Bringing back up a slightly old thread for some advice.....
Anyone with a 5.9 running triangulated front limiting straps? I wanted to see what your choice for the driver side unibody end mounting was. I only see one motor mount bolt on that side that is in a good position and it's coming through the unibody and the motor mount, but the nut is welded to the motor mount. Is it safe to run a longer bolt and attach it there? Just doesn't seem like a strong setup to me, but I could be wrong.
These are going to be a must with my new setup which is a HP 44, extended radius arms back to a Clayton's crossmember. I'm not running a sway bar currently and it hasn't been a real issue up to this point, but I do feel the front end's tendency to unweight.
I don't run a triangulated strap (yet) but this may apply anyway. I have my front limiting straps attached to the engine mount isolator bolt.

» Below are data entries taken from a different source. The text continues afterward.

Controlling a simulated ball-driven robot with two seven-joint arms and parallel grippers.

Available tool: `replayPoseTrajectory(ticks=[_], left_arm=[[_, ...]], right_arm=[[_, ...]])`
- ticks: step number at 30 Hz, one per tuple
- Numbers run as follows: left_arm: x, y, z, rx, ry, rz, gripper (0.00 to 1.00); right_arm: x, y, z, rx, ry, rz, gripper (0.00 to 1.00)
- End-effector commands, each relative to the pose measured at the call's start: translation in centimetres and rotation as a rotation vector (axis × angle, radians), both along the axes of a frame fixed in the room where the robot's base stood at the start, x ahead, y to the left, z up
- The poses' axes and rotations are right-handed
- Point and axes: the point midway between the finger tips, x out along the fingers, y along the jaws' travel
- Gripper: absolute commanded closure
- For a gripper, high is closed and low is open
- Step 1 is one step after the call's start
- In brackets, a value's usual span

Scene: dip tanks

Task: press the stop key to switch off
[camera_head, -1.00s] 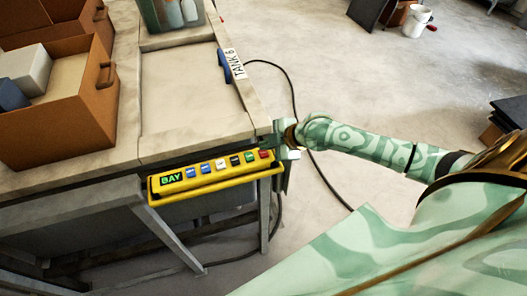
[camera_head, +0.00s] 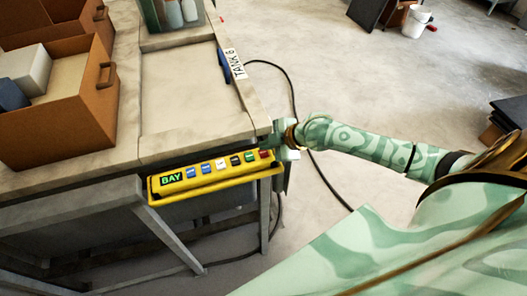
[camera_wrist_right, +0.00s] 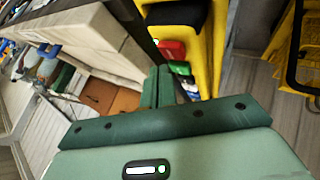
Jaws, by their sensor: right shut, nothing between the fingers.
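A yellow key panel (camera_head: 215,186) with a lit green BAY display (camera_head: 171,179) hangs on the front edge of the bench. Its row of keys runs blue, blue, white, black, green (camera_head: 250,157) and red (camera_head: 265,154) at the right end. Key labels are too small to read. My right gripper (camera_head: 270,141) is shut and empty beside the panel's right end, close to the red key. In the right wrist view the shut dark green fingertips (camera_wrist_right: 160,70) appear near the red key (camera_wrist_right: 172,48) and green key (camera_wrist_right: 180,68); contact cannot be told. My left gripper is out of view.
The bench top (camera_head: 190,90) has a TANK 6 label (camera_head: 237,64) at its right edge. A brown box (camera_head: 65,115) stands on the left, a bottle container (camera_head: 172,14) at the back. A black cable (camera_head: 290,85) runs down to the floor on the right.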

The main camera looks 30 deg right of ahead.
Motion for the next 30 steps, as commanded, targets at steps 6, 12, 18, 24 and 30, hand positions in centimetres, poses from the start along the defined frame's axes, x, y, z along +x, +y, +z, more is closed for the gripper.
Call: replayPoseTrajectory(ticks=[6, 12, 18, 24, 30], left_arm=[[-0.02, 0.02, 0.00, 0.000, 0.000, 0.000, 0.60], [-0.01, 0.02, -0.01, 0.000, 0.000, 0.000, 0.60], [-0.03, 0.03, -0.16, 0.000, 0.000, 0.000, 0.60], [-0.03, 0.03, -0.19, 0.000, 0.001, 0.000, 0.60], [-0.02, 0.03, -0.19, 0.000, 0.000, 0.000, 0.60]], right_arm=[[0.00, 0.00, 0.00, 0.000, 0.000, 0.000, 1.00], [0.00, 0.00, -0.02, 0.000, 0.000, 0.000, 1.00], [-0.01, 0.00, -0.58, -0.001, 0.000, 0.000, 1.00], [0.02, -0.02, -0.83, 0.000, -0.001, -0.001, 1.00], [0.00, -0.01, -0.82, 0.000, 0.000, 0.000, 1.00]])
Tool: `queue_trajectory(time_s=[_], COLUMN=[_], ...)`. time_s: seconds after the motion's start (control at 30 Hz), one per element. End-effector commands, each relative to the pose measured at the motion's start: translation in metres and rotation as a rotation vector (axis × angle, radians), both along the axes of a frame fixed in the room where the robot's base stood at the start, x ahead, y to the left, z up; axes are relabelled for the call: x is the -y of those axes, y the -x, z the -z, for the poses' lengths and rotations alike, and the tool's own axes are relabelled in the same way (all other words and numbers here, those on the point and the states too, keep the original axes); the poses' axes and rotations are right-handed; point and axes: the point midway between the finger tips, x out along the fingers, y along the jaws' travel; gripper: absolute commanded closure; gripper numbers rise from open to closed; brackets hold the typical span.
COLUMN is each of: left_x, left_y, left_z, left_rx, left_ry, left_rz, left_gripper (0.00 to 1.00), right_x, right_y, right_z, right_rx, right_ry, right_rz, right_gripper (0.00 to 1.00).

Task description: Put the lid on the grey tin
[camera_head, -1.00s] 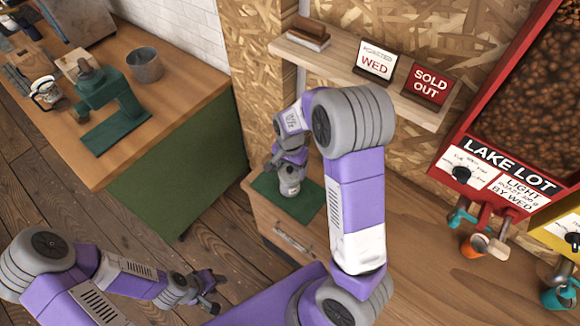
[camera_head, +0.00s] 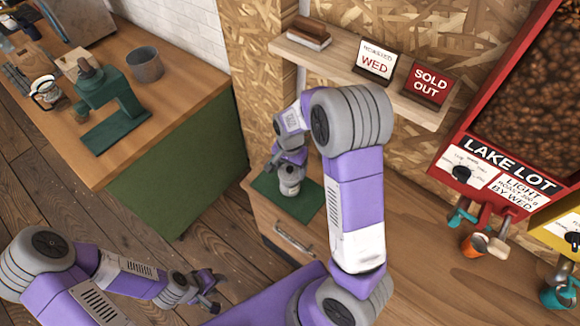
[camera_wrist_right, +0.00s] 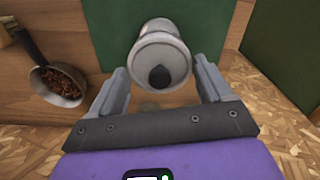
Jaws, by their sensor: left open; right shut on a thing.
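The grey tin (camera_head: 290,186) stands on a green mat on the wooden cabinet, below my right gripper (camera_head: 290,164). In the right wrist view the tin (camera_wrist_right: 157,27) shows behind the round grey lid (camera_wrist_right: 172,52), which has a dark knob. My right gripper (camera_wrist_right: 162,85) is shut on the lid, with one finger on each side. The lid lines up with the tin's top; I cannot tell whether it is fully seated. My left gripper (camera_head: 210,291) is open and empty over the floor at lower left.
A metal scoop with beans (camera_wrist_right: 62,82) lies left of the green mat (camera_wrist_right: 112,30) in the wrist view. A shelf with signs (camera_head: 340,62) and a red bean hopper (camera_head: 462,150) are at right. A bench with a green machine (camera_head: 105,95) stands at left.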

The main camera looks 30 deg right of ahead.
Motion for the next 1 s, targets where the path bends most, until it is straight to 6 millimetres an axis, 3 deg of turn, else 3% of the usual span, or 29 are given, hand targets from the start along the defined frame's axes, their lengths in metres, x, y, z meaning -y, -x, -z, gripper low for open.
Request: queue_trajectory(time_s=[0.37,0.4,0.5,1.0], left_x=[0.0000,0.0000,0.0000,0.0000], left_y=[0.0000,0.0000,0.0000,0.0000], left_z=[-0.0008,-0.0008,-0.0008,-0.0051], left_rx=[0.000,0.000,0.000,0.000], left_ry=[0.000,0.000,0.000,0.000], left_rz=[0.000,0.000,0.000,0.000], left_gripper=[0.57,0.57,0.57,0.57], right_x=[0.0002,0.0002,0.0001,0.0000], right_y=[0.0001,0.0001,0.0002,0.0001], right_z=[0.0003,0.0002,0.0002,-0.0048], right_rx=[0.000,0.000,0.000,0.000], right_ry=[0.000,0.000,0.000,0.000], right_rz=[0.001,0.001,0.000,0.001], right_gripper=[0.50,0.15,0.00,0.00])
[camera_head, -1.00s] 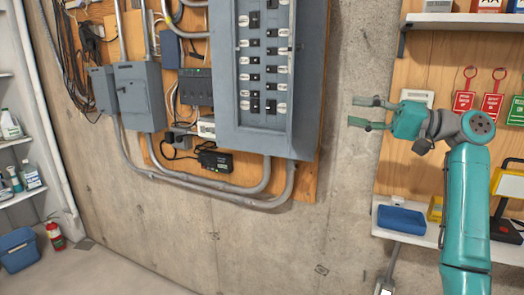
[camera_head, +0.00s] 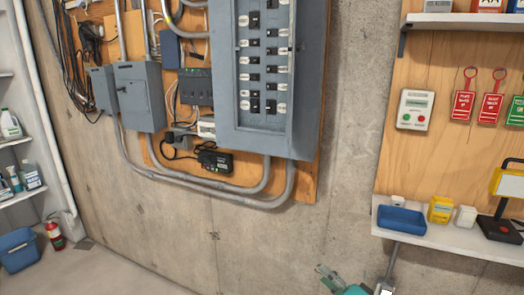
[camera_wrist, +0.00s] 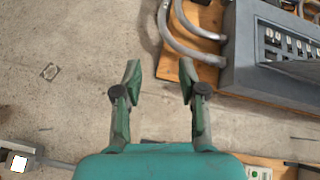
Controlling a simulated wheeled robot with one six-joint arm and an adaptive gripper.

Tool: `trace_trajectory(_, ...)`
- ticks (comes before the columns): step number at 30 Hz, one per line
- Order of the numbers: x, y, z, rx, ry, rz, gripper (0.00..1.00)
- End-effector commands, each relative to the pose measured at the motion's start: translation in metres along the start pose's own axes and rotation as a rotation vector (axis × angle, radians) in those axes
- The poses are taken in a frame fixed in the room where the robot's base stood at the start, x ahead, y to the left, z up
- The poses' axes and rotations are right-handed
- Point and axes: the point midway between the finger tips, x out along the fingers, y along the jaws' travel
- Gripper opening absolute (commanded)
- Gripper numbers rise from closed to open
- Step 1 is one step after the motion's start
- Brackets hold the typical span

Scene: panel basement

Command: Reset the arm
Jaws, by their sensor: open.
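My gripper (camera_wrist: 158,85) is open and empty in the wrist view, its two green fingers spread apart in front of the bare concrete wall. The breaker panel also shows in the wrist view (camera_wrist: 240,50) at the upper right. The rest of my arm is out of the head view.
A lower shelf (camera_head: 450,240) on the right holds a blue tray (camera_head: 401,220), a yellow box (camera_head: 440,209) and a lamp (camera_head: 500,205). Red tags (camera_head: 464,104) and a button box (camera_head: 414,109) hang above. Conduits run below the panel.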

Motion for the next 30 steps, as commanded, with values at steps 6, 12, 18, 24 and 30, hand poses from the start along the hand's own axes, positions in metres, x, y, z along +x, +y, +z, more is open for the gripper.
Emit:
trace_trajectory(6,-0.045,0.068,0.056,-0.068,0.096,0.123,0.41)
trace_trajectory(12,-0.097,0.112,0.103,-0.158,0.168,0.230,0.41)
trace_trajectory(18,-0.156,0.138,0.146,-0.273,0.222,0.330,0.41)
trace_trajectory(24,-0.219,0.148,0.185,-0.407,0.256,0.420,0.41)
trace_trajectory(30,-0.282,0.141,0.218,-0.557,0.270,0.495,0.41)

It probably isn't the best option but it has worked well for me. For the amount of time the mount has seen extra stress due to the front axle weight hanging off of it, it hasn't been an issue. The rubber isolator looks just like it did before the strap. YMMV.
Last edited by rstrucks; 12-07-2010 at 11:55 PM.
Thanks. That looked like the best place, but I was nervous to run it off of those bolts. I thought the lateral stress from triangulated straps would be an issue.
can you elaborate on this?
this hasnt really been covered at all that i have seen,
what is everyone running for wheelbase?
can you push it forward too much?
same question for rear axle back?
any related info for how far to push your axles?